Suburb Sues Neighboring City For Cutting Off Water Supply

Residents of a small, affluent suburb of Scottsdale, Arizona, have been forced to take drastic measures after the larger neighboring city shut off the water it had been providing to the community for years.

As the supply from Lake Mead and the Colorado River continue to dry up, Scottsdale officials advised that they could no longer provide the resource to Rio Verde Foothills and still meet the needs of city residents.

Although some residents of Rio Verde Foothills have wells on their property, hundreds of others were left without water. Many made arrangements with smaller suppliers, but their average monthly water bill ballooned from $220 to $660 as a result.

Now, the suburb is taking Scottsdale to court after the city refused to agree to an arrangement proposed by water utility service EPCOR.

The business said that it would provide extra water “at no cost to Scottsdale” until a new water facility is established to serve Rio Verde Foothills, thus allowing Scottsdale to continue supplying the suburb with water in the meantime.

Scottsdale, however, rejected that proposal, explaining in a statement this week: “Rio Verde is a separate community governed by Maricopa County, not the City of Scottsdale. Scottsdale has warned and advised that it is not responsible for Rio Verde for many years, especially given the requirements of the City’s mandated drought plan. The city remains firm in that position and confident it is on the right side of the law.”

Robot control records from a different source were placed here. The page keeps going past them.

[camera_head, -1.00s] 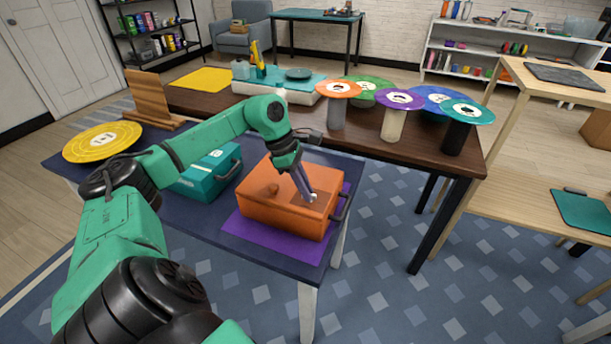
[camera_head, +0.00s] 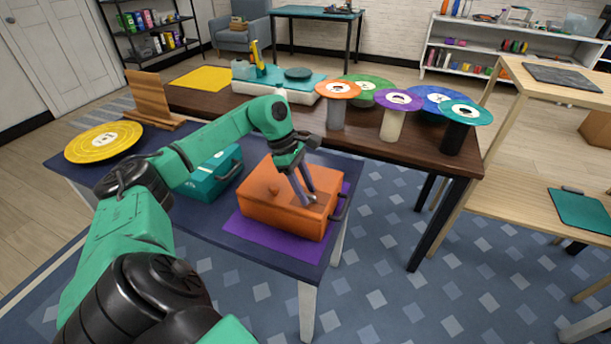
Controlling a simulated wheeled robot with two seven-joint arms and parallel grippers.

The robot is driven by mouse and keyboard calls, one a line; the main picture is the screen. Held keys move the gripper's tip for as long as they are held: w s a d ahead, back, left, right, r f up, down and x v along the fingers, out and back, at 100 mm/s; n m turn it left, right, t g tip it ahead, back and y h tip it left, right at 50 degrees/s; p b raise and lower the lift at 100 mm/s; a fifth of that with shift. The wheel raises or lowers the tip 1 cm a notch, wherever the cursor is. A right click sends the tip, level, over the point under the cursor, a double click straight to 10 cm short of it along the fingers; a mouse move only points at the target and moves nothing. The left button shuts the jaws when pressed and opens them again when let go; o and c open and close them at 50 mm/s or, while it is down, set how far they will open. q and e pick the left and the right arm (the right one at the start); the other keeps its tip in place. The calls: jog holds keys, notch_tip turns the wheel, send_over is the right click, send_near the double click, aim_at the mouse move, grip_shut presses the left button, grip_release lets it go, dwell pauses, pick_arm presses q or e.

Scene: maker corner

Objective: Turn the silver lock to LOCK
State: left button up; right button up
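An orange box (camera_head: 283,216) with a black handle on its right side sits on a purple mat (camera_head: 252,234). A small silver lock (camera_head: 312,198) shows on the right part of its lid, partly covered by my fingers. The lock's lettering and pointing direction are too small to read. My left gripper (camera_head: 306,196) points down at the lid beside the lock, with its two fingers apart. I cannot tell whether a finger touches the lock. My right gripper is out of view.
A teal box (camera_head: 211,177) stands left of the orange box on the dark blue table, with a yellow disc (camera_head: 103,142) farther left. Behind, a brown table (camera_head: 365,143) holds several spools topped by coloured discs.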

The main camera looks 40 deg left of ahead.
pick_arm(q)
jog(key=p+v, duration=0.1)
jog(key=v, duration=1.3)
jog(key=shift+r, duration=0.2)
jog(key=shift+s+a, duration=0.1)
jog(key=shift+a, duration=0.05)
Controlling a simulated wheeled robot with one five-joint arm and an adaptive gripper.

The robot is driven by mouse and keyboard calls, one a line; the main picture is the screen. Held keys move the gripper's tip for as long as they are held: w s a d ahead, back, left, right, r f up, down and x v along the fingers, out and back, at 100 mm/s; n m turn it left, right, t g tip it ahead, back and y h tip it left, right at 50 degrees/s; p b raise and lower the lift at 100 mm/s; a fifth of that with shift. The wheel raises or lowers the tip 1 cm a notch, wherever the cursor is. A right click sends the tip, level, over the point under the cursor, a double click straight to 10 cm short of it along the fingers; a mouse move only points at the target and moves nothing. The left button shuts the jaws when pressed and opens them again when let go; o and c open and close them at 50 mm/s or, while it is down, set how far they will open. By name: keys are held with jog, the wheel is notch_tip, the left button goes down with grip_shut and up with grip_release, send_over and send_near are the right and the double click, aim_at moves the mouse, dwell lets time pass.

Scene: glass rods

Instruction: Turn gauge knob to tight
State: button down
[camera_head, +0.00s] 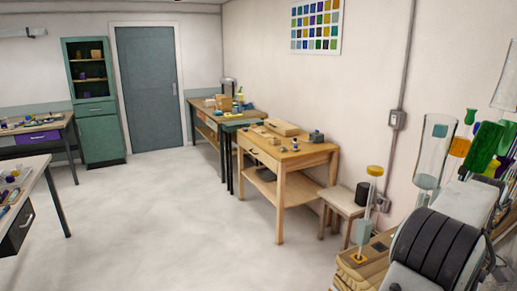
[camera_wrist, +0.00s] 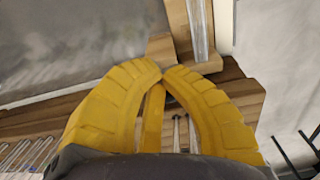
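I cannot pick out the gauge or its knob with certainty in either view. In the wrist view, the two yellow ribbed fingers of my gripper (camera_wrist: 164,73) curve in until their tips nearly meet. Nothing clear is held between the tips. A yellow bar (camera_wrist: 152,118) and thin metal rods (camera_wrist: 177,132) show in the space between the fingers, over a wooden surface (camera_wrist: 236,85). A wooden piece (camera_wrist: 161,48) lies just beyond the tips. My gripper cannot be made out in the head view.
In the wrist view, clear rods (camera_wrist: 198,30) lie beyond the fingertips and several more (camera_wrist: 25,152) at lower left. In the head view, a wooden workbench (camera_head: 285,160) and a stool (camera_head: 345,201) line the right wall. The floor (camera_head: 160,220) is clear.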

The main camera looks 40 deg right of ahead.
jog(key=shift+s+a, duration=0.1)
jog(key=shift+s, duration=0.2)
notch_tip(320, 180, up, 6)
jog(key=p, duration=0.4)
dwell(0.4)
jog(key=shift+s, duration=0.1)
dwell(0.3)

Those left without a reliable or affordable water supply have taken steps to radically reduce their usage, including taking laundry to a friend or relative’s home, using disposable plates and utensils, or collecting rainwater with which to flush their toilets.

A number of Rio Verde Foothills residents participated in a protest in conjunction with a request for an injunction to prevent Scottsdale from curtailing water service.

Citing an applicable state law, the court filing asserts: “A city or town acquiring the facilities of a public service corporation rendering utility service without the boundaries of such city or town, or which renders utility service without its boundaries, shall not discontinue such service, once established, as long as such city or town owns or controls such utility.”

As Arizona State University’s Kyl Center for Water Policy Director Sarah Porter explained, several other communities across the state rely on larger cities for their water supply.

“It’s a cautionary tale for home buyers,” she said. “We can’t just protect every single person who buys a parcel and builds a home. There isn’t enough money or water.”